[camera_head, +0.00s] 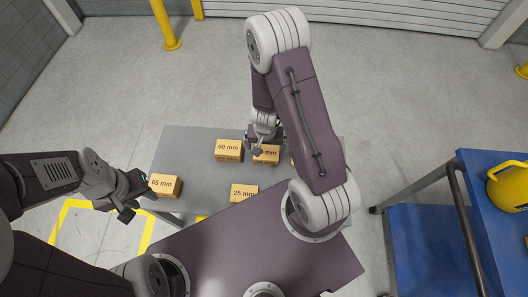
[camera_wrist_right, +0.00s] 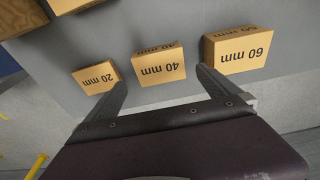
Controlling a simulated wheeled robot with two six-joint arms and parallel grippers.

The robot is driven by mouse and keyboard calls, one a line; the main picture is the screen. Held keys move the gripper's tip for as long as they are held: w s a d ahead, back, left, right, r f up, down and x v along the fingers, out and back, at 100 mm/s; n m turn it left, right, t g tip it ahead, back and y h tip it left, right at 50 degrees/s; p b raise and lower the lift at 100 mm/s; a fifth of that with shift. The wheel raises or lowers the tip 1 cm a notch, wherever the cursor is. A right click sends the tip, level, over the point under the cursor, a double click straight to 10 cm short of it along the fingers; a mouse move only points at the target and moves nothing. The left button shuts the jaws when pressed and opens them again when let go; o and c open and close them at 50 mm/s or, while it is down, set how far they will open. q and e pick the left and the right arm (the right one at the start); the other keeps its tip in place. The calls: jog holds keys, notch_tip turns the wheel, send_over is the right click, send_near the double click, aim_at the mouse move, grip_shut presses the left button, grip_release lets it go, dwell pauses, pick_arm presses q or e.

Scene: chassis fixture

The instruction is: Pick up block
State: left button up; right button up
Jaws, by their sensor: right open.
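Wooden-coloured blocks marked with sizes sit on a grey table. In the head view these are the 60 mm block (camera_head: 228,150), the 25 mm block (camera_head: 243,194), the 65 mm block (camera_head: 164,186) and the 40 mm block (camera_head: 270,156), partly covered by my right gripper (camera_head: 264,143). In the right wrist view, the open, empty right gripper (camera_wrist_right: 162,78) has the 40 mm block (camera_wrist_right: 159,65) ahead between its fingertips. The 20 mm block (camera_wrist_right: 97,77) and 60 mm block (camera_wrist_right: 237,51) lie on either side. My left gripper (camera_head: 136,197) looks open beside the 65 mm block.
The grey table (camera_head: 190,140) has bare surface between blocks. A blue cart (camera_head: 430,240) with a yellow rounded object (camera_head: 509,186) stands at right. A yellow post (camera_head: 165,25) stands behind. My right arm hides part of the table's right side.

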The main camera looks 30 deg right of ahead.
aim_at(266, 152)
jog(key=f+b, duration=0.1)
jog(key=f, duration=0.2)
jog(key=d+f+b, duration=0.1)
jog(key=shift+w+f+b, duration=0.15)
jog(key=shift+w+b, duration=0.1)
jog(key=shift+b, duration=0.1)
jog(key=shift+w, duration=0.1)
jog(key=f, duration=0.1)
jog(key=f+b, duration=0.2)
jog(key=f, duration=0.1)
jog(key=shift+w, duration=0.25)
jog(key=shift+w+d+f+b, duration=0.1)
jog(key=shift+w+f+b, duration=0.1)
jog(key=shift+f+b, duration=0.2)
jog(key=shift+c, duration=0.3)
..............................
The problem: Starting at the top of the listing above, reproduce each line up to and including the one with "Controlling a simulated"; omit the pictures.

Exercise result:
[camera_head, +0.00s] 
[camera_wrist_right, +0.00s] 
Controlling a simulated wheeled robot with two six-joint arms and parallel grippers.

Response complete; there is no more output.